Lubbock State District Judge Bill Sowder owes the Red Raider Nation an explanation. 

He owes me one too.

More than a year after Dolcefino Consulting filed a lawsuit to end the secrecy at Texas Tech University, home town Judge Bill Sowder filed an order recusing himself from the case. 

More than a year later! Months after he ruled the University was played word games with our requests to finally get the records exposing the conspiracy to fire Coach Mike Leach and cheat him out of $2.5 million.

The order was signed without an explanation about this sudden conflict of interest.

Was it political pressure?  Why now?  Don’t the parties deserve to know? Don’t Lubbock County voters deserve to know?

“Texas law allows judges sign their own recusal motions and not explain why. That’s ridiculous,” says Wayne Dolcefino, President of Dolcefino Consulting. “My firm has spent tens of thousands of dollars trying to bring sunshine to Texas Tech, and this decision will force us to spend tens of thousands more than we had to, in part to educate a new Judge. 

Texas courts have dealt with this issue by saying that, “An inquiry into his or her mental processes, however messy, in arriving at this decision would be improper and would threaten the foundation of an honorable and independent judiciary.

Sounds like something Judges would write to let other judges off the hook.

Where do I go to get an explanation?

Judge Sowder recently swore in the new District Attorney Sunshine Stanek. She has refused to investigate the disappearance of records created in the days and weeks surrounding the Leach firing.  Late last year, the Texas Appeals Court made it harder to get the public records from Texas Tech. All the Appeals Judges are graduates of Texas Tech’s law school.

“Folks in Lubbock need to wake up. Texas Tech is not just hiding records about Mike Leach. They are hiding records about the obviously forced retirement of the last Chancellor, sexual harassment and sexual assault on campus, the amount of school money they lost to Bernie Madoff, the use of grants and research dollars at the Texas Tech Health Science Center, “ says Dolcefino, “The list of games being played by this school should be embarrassing to the people who pay taxes, donate money to the school and send their kids there.”

Judge Sowder’s sudden conflict of interest will force the area administrative Judge to find another Judge to hear the continuing lawsuit.  Hearings aren’t currently set again until May of 2019.

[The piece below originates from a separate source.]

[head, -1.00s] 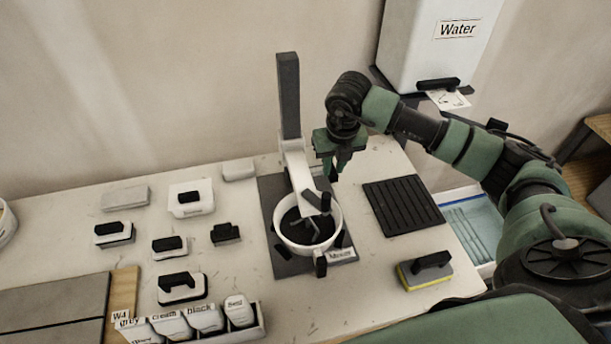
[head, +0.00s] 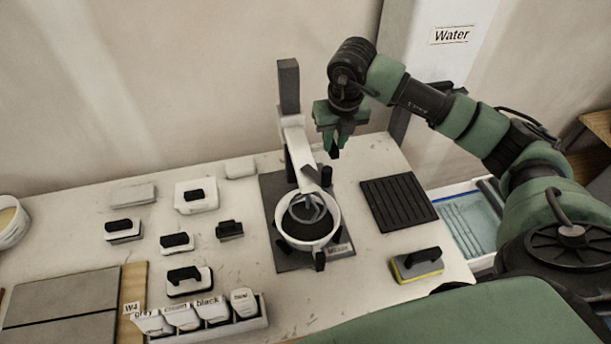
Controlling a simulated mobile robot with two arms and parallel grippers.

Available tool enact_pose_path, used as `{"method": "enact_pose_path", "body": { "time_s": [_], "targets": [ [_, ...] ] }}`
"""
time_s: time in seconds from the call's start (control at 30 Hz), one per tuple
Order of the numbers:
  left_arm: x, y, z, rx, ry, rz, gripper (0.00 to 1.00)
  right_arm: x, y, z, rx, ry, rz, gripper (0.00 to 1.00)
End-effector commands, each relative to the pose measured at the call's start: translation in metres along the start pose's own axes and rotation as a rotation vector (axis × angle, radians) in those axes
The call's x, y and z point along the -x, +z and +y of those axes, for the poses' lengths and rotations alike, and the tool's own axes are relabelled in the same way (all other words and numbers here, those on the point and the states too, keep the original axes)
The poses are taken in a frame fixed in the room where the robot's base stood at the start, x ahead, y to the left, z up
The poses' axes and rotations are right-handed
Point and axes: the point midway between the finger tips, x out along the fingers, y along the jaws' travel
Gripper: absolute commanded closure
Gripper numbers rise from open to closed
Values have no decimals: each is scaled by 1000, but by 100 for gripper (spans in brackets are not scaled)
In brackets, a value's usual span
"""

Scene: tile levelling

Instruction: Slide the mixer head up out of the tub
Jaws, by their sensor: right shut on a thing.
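The mixer (head: 289,90) stands at the back of the table, with a dark upright post on a dark base plate. Its white mixer head (head: 304,158) slopes down from the post. The grey whisk (head: 307,209) hangs over the mouth of the white tub (head: 280,228); I cannot tell if its lowest part still dips below the rim. The tub has dark contents and stands on the base plate. My right gripper (head: 336,150) is beside the head, pointing down and shut on a small dark part of the mixer head; the exact grip is hard to see. My left gripper is not in view.
A ridged black mat (head: 399,204) lies right of the mixer, with a yellow-edged sponge float (head: 417,264) in front. Several handled blocks stand on the left. A Water container (head: 450,60) is behind my right arm.

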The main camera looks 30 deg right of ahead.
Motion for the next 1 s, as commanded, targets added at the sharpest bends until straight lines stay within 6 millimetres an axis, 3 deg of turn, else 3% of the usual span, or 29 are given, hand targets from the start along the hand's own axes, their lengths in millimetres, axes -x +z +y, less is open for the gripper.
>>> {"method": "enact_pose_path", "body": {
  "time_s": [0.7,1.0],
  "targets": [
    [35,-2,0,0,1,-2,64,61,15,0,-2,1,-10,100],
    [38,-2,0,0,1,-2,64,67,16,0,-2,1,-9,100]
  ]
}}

In the meantime, Sowder should file a public explanation.   Sowder is up for re-election in 2020 and could face a primarily challenge in the next several months.

“If no other Judge in Lubbock can be counted on to take their Red Raiders cap off longer enough to enforce the Texas Public Information Act, just admit you folks all have the hometown flu so we can seek real justice elsewhere in Texas,” says Dolcefino,  “I would hate to think we have to go to federal court alleging our civil rights are being violated by a bunch of politicians in Lubbock who care more about protecting the school then administering justice.”